David Rosenbloom Comments on U.S. Model Tax Treaty Proposals

Tax Notes Today
Tax Notes Today quoted H. David Rosenbloom concerning proposed changes to the U.S. model tax treaty, which was last updated in 2006. The Treasury is planning an entire update of the model, but released the proposals on selected changes in hopes of influencing the ongoing work of the OECD's Base Erosion and Profit-Shifting (BEPS) project. For the complete article, please visit Tax Notes Today's website (subscription required). For additional information, please view Caplin & Drysdale's International Tax Client Alert.

Excerpt taken from the article "Model Treaty Proposals Reflect Dramatic Change in U.S. Policy" by Kristen A. Parillo for Tax Notes Today.
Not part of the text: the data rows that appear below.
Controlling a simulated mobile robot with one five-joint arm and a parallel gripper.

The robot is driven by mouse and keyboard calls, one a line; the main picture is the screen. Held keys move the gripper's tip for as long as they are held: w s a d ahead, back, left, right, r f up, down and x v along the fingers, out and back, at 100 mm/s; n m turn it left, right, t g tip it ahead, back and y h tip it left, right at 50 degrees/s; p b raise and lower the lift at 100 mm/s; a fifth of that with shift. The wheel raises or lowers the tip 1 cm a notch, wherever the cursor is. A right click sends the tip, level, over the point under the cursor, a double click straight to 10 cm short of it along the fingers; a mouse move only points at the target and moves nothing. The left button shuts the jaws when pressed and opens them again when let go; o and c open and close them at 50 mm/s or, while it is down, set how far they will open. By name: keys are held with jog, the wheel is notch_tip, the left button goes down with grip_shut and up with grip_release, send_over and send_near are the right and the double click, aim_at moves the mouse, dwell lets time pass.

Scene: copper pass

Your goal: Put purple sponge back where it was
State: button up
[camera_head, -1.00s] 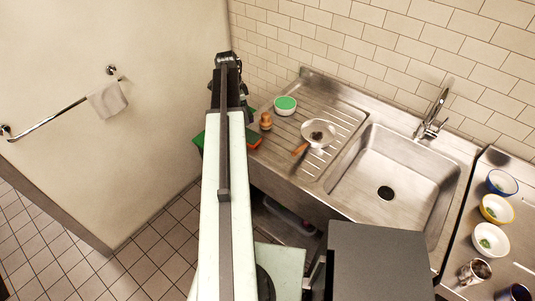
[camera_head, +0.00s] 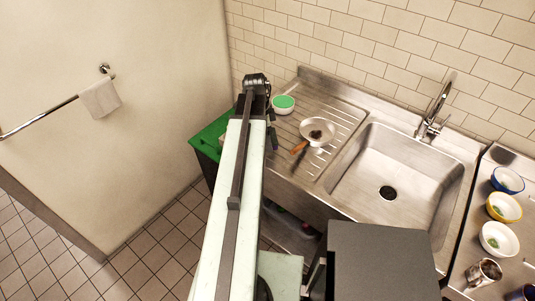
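I see no purple sponge in the head view; my arm may be hiding it. My gripper (camera_head: 272,132) is at the far end of my arm, over the left end of the drainboard. Only part of it shows beside the arm, and I cannot tell whether it is open, shut or holding anything. A green-topped white bowl (camera_head: 283,104) stands just beyond it on the drainboard (camera_head: 318,88).
A pan with dark contents (camera_head: 318,131) and wooden handle lies on the drainboard, left of the sink basin (camera_head: 395,180). A green surface (camera_head: 212,134) is at the drainboard's left. Several bowls (camera_head: 496,238) stand at the right. A towel (camera_head: 100,98) hangs left.

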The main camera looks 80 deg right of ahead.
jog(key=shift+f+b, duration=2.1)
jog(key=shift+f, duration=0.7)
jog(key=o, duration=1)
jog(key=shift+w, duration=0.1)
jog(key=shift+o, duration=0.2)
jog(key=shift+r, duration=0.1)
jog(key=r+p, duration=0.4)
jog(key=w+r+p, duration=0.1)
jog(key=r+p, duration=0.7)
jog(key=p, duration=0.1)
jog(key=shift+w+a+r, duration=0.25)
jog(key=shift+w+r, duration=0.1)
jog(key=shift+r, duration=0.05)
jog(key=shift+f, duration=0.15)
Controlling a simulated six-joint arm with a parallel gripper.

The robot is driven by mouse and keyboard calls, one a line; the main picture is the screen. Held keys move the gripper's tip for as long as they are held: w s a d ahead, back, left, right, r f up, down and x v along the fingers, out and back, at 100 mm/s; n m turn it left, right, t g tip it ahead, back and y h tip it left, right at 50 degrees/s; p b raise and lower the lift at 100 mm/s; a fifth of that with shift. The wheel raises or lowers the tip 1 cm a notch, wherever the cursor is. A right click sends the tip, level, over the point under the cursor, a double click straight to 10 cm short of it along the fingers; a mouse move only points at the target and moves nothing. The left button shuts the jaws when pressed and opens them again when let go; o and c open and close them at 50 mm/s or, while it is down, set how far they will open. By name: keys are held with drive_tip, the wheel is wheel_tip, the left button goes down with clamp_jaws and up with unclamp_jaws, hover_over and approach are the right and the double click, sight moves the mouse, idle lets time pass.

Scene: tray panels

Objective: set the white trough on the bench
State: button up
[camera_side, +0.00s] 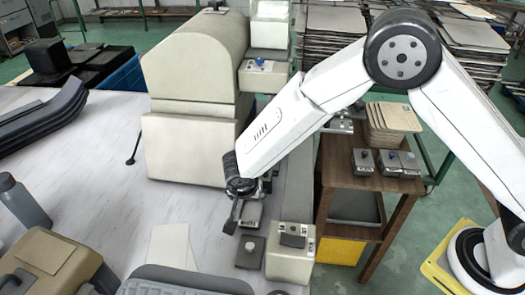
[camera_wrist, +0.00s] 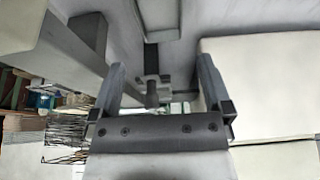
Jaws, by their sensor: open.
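My gripper (camera_side: 240,216) is low over the right part of the bench, in front of a large cream machine. In the wrist view its two fingers (camera_wrist: 160,78) stand wide apart, with nothing clearly held between them. A small grey fitting shows beyond the gap. The bench (camera_side: 95,185) has a pale, streaked top. I cannot pick out a white trough with certainty. A pale shape with a raised rim (camera_wrist: 157,18) shows at the top of the wrist view, but I cannot tell what it is.
The cream machine (camera_side: 195,75) stands behind my gripper. A small cream box (camera_side: 291,255) and a grey block with a knob (camera_side: 250,253) are close in front. A long dark grey piece (camera_side: 45,118) lies at left. The bench middle is mostly clear.

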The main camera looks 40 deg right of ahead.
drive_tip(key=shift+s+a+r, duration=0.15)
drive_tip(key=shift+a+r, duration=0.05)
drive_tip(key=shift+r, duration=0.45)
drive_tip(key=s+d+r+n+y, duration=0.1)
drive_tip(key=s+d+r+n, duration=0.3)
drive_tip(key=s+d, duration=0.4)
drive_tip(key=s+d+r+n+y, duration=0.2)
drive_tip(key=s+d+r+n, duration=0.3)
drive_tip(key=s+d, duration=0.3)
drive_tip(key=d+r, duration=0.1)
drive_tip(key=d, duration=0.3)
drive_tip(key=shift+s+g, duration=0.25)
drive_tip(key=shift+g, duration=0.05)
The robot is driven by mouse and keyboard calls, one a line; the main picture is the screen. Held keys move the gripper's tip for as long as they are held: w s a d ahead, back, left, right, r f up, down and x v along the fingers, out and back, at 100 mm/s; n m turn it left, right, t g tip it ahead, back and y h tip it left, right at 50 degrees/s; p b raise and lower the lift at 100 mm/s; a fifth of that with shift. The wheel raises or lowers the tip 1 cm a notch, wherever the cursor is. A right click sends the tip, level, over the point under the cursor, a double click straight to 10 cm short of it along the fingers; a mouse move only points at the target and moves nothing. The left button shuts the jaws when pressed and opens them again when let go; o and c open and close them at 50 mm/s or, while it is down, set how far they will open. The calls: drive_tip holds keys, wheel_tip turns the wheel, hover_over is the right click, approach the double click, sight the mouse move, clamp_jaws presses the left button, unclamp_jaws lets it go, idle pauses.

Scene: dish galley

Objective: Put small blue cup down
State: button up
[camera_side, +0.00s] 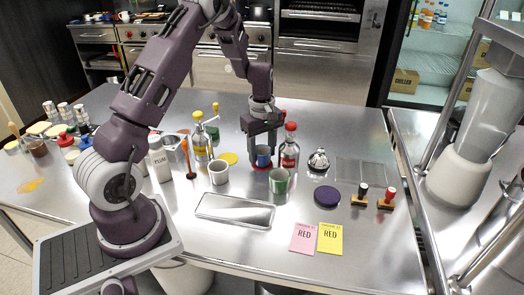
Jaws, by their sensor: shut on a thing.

Some Welcome and Not-So-Welcome Changes

H. David Rosenbloom of Caplin & Drysdale Chtd. said his overarching concern is that Treasury has released proposed changes to the model in a piecemeal fashion. "Republishing the entire model is better because it forces the draftspeople to think about how everything fits together," he said.

The inclusion of new, unexplained terms -- such as "from the other Contracting State," "permanent establishment . . . situated in a third state," and "connected person" -- is "capable of causing trouble," Rosenbloom said.

"There are some other technical quibbles, but my other major point is that I believe a more thoroughgoing rethink of U.S. treaty policy would be desirable," Rosenbloom said.